Details der für die zweite Dezemberhälfte geplanten Reise von Bundeskanzler Kohl stünden nicht auf der Tagesordnung. Aus Bonner Regierungskreisen verlautete unterdessen, die Bundesregierung erwäge, mit einem Devisenfonds der beiden deutscher Staaten DDR-Besuchern einen akzeptablen Wechselkurs anzubieten.

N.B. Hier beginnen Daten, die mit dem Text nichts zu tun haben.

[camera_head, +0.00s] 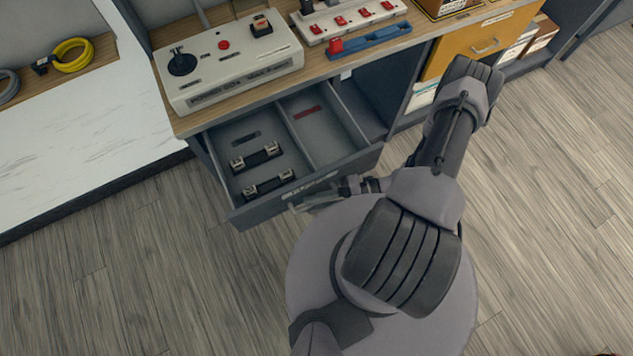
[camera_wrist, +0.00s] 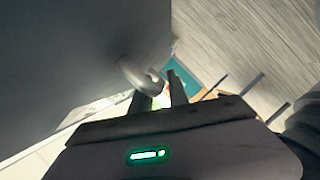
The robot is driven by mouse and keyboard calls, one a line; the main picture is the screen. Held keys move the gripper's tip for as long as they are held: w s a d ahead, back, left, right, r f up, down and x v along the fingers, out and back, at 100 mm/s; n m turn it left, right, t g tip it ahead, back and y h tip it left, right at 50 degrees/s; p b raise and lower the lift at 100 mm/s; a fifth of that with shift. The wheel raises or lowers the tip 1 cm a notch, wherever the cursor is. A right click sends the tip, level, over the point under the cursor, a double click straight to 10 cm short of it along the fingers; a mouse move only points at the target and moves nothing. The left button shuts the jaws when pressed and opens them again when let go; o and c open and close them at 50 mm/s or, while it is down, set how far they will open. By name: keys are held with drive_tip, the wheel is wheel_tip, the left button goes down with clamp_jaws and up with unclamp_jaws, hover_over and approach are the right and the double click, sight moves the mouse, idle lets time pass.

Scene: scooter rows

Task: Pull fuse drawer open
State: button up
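The fuse drawer (camera_head: 347,164) is a dark grey drawer pulled well out from under the bench. Two black fuses with metal ends, an upper one (camera_head: 256,157) and a lower one (camera_head: 269,184), lie in its left compartment. A pale bar handle (camera_head: 313,204) is on its front, below a label. My gripper (camera_head: 345,189) is at the right end of the handle. In the wrist view the curved handle (camera_wrist: 139,77) reaches between my two fingers (camera_wrist: 162,91), which appear closed on it with a narrow gap. The exact contact is partly hidden.
A control box (camera_head: 228,65) with a joystick and red button stands on the bench above the drawer. A red-switch strip (camera_head: 352,18) and blue tray (camera_head: 370,42) are beside it. A yellow drawer (camera_head: 482,42) is at right. The wooden floor in front is clear.

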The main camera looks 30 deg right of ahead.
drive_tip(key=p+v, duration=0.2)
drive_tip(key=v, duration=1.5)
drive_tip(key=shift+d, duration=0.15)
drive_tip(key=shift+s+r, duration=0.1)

Für Aufsehen sorgte gestern in Ost-Berlin ein Fernsehinterview mit Staats- und Parteichef Egon Krenz. Auf die Frage, ob er auch nach dem Sonderparteitag der SED im Dezember noch Parteichef sein werde, hatte Krenz die Möglichkeit eines Scheiterns eingeräumt: „Das ist eine Entscheidung meiner Partei. Ich habe immer die Entscheidungen meiner Partei getragen.“

In den vergangenen Wochen war Krenz trotz Wendepose immer wieder wegen seiner früheren Funktion als ZK-Sekretär für Sicherheit und den unter seinem Vorsitz begangenen Wahlfälschungen am 7. Mai dieses Jahres zum Rücktritt aufgefordert worden. Ob der demonstrative Umzug des Staatschefs aus der Prominentensiedlung Wandlitz in den Berliner Stadtbezirk Pankow einen Popularitätsschub bewirken wird, bleibt abzuwarten. Erstmals hat am Wochenende ein SED -Spitzenfunktionär die Existrenz der Partei in Frage gestellt. Der Leipziger Parteibezirkschef Roland Wötzel sagte in einer Talkshow des Westdeutschen Fernsehens, es könne sich die Frage einer Neugründung stellen. Es müsse diskutiert werden, ob eine Partei für diejenigen gegründet werden solle, die „ernst um den Sozialismus ringen.“

Wötzel unterstrich zudem die Auffassung von Beobachtern, nach denen die DDR unmittelbar nach den Feiern zum 40. Republikgeburtstag vor bürgerkriegsähnlichen Auseinandersetzungen stand. Der ehemalige Partei- und Staatschef Honecker habe einen schriftlichen Befehl an die Einheiten der Volksarmee unterzeichnet, den Protest auf der Staße niederzuschlagen. Es sei scharfe Munition ausgegeben worden. Der Superintendent von Leipzig-Ost berichtete, in den Krankenhäusern seien Betten und Blutkonserven bereit gestellt worden.